For the babysitter, I tried to explain that it was not a matter between two people: it was a triangulated relationship that was never going to work. Astragferallah.

For my teacher's aide, I tried to say how the haram that entered into our married life tainted everything else to the point that it was unlivable.

I did say that I couldn't hate AbuBoo. He brought me to Islam. He gave me a beautiful boy. Alhumdulillah.

They both answered, "You are mashallah a strong woman."

Curiosity killed the cat but satisfaction brought her back.

Maybe that's why I tell. I forget that I am strong. I sit on my big comfy chair and type to all of you with my awful throat and my runny nose and I forget. I feel weak right now, but to hear that I've been through hell and back? Well, that's affirming.

"Religion is for those who believe in hell. Faith is for those who've been to hell and back."

Inshahallah, I'll keep getting healthier...in all the ways.

4 comments:

Anonymous said...

Im sorry you are sick, hope u feel better. Inshallah this is expiation for your sins

dramamama said...

Insha Allah you will feel better, sis. Lots of fluid and rest! xx

Yosra said...

To Karen (Whose Comment Doesn't Deserve Space or Consideration),

Since you don't like what you read:

GO AWAY.

I don't need you.

Oh, and asalamlaykom.

Yosra said...

Ahhhhhhhh Dear Readers...Asalamalaykom,

"Karen," has now left me two more messages on a Friday night.
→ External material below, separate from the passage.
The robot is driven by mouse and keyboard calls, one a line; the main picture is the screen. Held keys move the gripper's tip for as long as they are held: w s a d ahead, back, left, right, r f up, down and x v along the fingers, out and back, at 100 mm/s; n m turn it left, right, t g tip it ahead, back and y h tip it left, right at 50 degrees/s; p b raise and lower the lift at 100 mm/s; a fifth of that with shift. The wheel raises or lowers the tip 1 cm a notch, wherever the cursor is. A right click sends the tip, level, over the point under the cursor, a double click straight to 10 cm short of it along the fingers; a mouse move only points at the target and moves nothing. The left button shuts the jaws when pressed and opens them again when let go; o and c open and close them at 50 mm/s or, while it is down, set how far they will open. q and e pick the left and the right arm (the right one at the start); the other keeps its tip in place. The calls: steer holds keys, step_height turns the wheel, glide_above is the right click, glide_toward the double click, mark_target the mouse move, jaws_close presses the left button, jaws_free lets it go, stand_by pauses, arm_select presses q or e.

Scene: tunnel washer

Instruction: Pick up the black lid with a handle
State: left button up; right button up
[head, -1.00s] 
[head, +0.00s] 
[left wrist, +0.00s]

Didn't even bother to read what she had to say. Unless she's Karen Armstrong, I'm not interested.

Can I just say that, for someone who is professing to be highly bothered by what I write, she sure does seem to find a lot of time to devote to my betterment.

Hmmm...how else could her time be used?

Tidying up her spice rack?

Shining her shoes?

Praying?

Reading Quran?

Asking for forgiveness?

Maybe...looking inward instead of outward? 'Cause The Good Lord knows I'm kinda sick of people (who don't blog, mind you) coming by to point their finger and tell me how I'm all screwed up while ignoring all the fingers pointing back on themselves.

If I am, "delusional," for believing my life is Spirit-led, I'd sure choose that over being Karen-led any day.

Get some sleep, Karen. It will all feel better in the morning, inshahallah.